Photo by Michael Powers
Julian Schnabel is the most famous American painter of the last two decades, and one of the most notorious, symbolizing to many the self-indulgence and corruption of the Reagan-era art world. Born in 1951, Schnabel scandalized the anti-commodity establishment of the late 1970s by selling out his first show of large-scale, rough-hewn broken-crockery paintings before its opening, then scoring a museum retrospective that traveled from the Whitechapel in London to the Centre Georges Pompidou and the Whitney. After the art market crashed in the early ’90s, however, his exile from the pages of Artforum was sealed. Then the artist popped up in 1996 with a film about late fellow painter Jean-Michel Basquiat that surprised everyone with its quality.
Schnabel was recently in Los Angeles to promote his second film, Before Night Falls, based on the autobiography of exiled Cuban dissident novelist Reinaldo Arenas. The film is anchored on an outstanding central performance while indulging in feverish and gorgeous image-making. The dense simultaneity of visual information in Schnabel’s paintings translates beautifully spread across the durational structure of film, and the romantic extravagance and unapologetic sensuality of his visual style are significantly more integral to the second feature. He explains that he has attempted to translate the spontaneity and emphasis on process from his painting to his filmmaking. As is eloquently witnessed by the movie itself, he has succeeded. Dressed in a sarong and grazing on a plate of room-service bacon, Schnabel discusses his experiences.
L.A. WEEKLY: How would you characterize the politics of Before Night Falls?
JULIAN SCHNABEL: There are a lot of people from many different countries who are living away from their homes because of this kind of upheaval. What’s an artist supposed to do? It can be just about pointing a finger and saying you can look at something in a different way. I think that pisses some people off, because they don’t want people to look at things another way. Reinaldo was not writing political essays against the government. And I’m not Costa-Gavras — I don’t know much about politics. But I had to tell the story, because the guy touched me, and I instinctively felt something in common with him. There’s a humanity that Reinaldo projected that made me feel like making the movie, and I tried to be true to his voice. Obviously, it’s a Latin story — but it’s against totalitarianism in any country. It’s about tolerance.
The film has many pure visual moments — did you have to hold back from telling the story in a linear way?
I like the sense of observing observation, whether you’re looking at paintings, looking at movies, whatever. It’s not about holding back and being scared of being normal. It’s uninteresting to know what everybody’s going to say all the time, what the next scene is going to be. I want to make the experience interesting for myself. If you’ve two hours, more or less, make it an interesting two hours. Pick what you think is important, and get rid of the stuff that isn’t. You’ve told the story, and you’re letting someone connect the dots. I think the audience is more intelligent than most people give them credit for. I watch movies and I’m insulted. I feel like I’m being told things that are so damn obvious — and it happens all the time in most American movies. There are movies you watch and don’t want to see again. That’s it, you got the story, and it’s boring. But in this movie, there are these epiphanies or moments where the music, sound, image happen, and you get derailed or caught up by these moments, and they’re multiplied in the rhythm of the movie.
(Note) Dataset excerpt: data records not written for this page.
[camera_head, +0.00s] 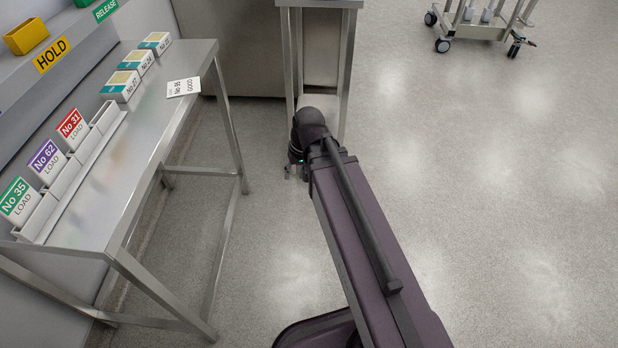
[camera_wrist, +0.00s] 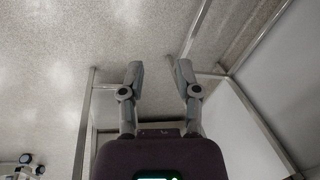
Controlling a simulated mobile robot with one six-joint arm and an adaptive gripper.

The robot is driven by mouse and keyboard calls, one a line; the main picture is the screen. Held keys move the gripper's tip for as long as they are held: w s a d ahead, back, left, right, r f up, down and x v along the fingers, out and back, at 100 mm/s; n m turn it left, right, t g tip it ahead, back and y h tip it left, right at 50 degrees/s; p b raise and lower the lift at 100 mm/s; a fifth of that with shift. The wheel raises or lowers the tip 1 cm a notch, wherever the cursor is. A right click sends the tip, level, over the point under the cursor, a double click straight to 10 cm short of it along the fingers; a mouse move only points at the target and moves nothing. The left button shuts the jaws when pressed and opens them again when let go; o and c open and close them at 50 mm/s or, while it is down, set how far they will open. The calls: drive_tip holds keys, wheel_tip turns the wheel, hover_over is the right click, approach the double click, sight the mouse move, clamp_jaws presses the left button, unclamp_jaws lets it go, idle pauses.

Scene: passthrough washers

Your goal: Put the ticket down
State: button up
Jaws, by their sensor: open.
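A white ticket (camera_head: 183,87) lies flat on the steel table (camera_head: 150,145), near its right edge. It reads "No 35" and "GOOD". My gripper (camera_wrist: 158,75) shows in the wrist view with its two fingers apart and nothing between them. In the head view my gripper is mostly hidden behind my arm, to the right of the table and apart from the ticket. The ticket is not in the wrist view.
Load cards No 35 (camera_head: 18,202), No 62 (camera_head: 46,161) and No 31 (camera_head: 73,129) stand in a rack at the table's left. Several small boxes (camera_head: 121,86) sit toward the back. A steel stand (camera_head: 347,60) is beyond my arm. A wheeled cart (camera_head: 478,30) stands far right; floor there is clear.

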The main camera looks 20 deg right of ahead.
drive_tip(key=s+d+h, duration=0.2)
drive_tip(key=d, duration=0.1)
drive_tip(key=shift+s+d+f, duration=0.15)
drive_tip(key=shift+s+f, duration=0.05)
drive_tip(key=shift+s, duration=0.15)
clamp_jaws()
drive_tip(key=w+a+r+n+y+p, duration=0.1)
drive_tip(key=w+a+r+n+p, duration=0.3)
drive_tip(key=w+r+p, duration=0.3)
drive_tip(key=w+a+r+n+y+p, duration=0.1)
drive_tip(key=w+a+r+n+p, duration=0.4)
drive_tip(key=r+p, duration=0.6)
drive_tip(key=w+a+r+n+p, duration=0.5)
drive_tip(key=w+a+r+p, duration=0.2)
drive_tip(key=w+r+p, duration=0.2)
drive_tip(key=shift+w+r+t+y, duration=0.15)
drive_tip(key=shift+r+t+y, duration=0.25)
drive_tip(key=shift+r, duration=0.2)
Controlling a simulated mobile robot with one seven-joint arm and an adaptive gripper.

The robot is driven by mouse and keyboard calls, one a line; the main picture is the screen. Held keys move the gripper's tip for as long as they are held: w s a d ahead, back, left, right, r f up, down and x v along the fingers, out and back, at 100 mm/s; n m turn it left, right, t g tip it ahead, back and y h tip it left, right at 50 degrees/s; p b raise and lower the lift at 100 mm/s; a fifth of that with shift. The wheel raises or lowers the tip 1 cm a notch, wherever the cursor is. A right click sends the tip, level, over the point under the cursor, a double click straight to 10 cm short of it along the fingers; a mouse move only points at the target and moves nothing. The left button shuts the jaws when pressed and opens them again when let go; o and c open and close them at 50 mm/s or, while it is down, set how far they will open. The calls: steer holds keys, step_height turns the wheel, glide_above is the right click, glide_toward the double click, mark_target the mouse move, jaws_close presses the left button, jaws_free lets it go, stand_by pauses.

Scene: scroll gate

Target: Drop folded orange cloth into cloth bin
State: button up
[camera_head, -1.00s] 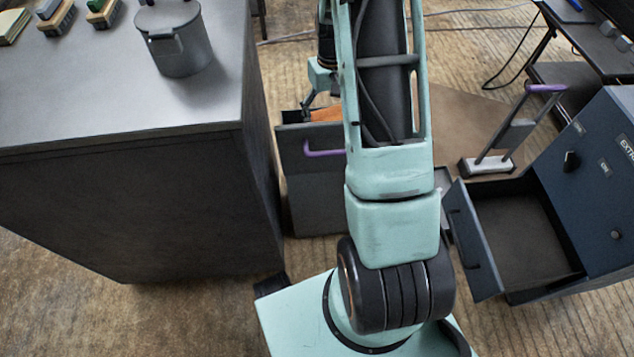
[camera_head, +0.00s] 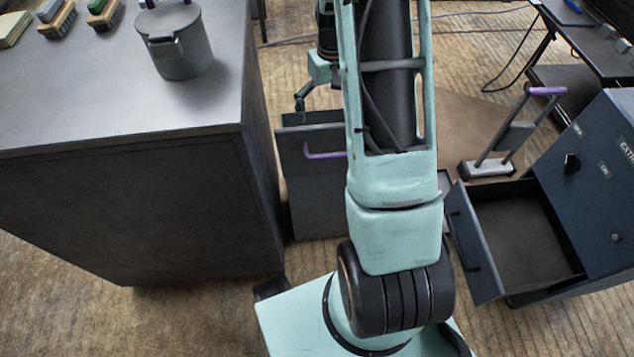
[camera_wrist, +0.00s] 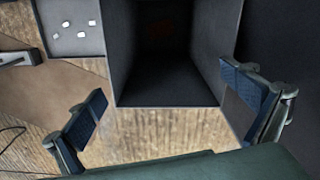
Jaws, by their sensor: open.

How was it filming Before Night Falls?
It was an island of absolute freedom making the movie. Maybe it had its price, but I don’t think there is a price for that, and I don’t know what you can win that is greater than being together, doing that, knowing there was no compromise, and then seeing it. I don’t make paintings to sell paintings, I make paintings to see paintings. I made the movie so I could watch it. I made it so I could feel the body of Reinaldo, in a way. The whole body of his work gets made into some substance, some kind of material that operates in some way for all those people in the theater communally. From someone who lived a life of people saying no all the time, like Reinaldo, we had a situation where we were all saying yes to Reinaldo, and we exchanged his body for his body of work. I can’t get myself out of it still. It’ll be nice when this is over. When we get to the summer, and I can just be out in Montauk and painting.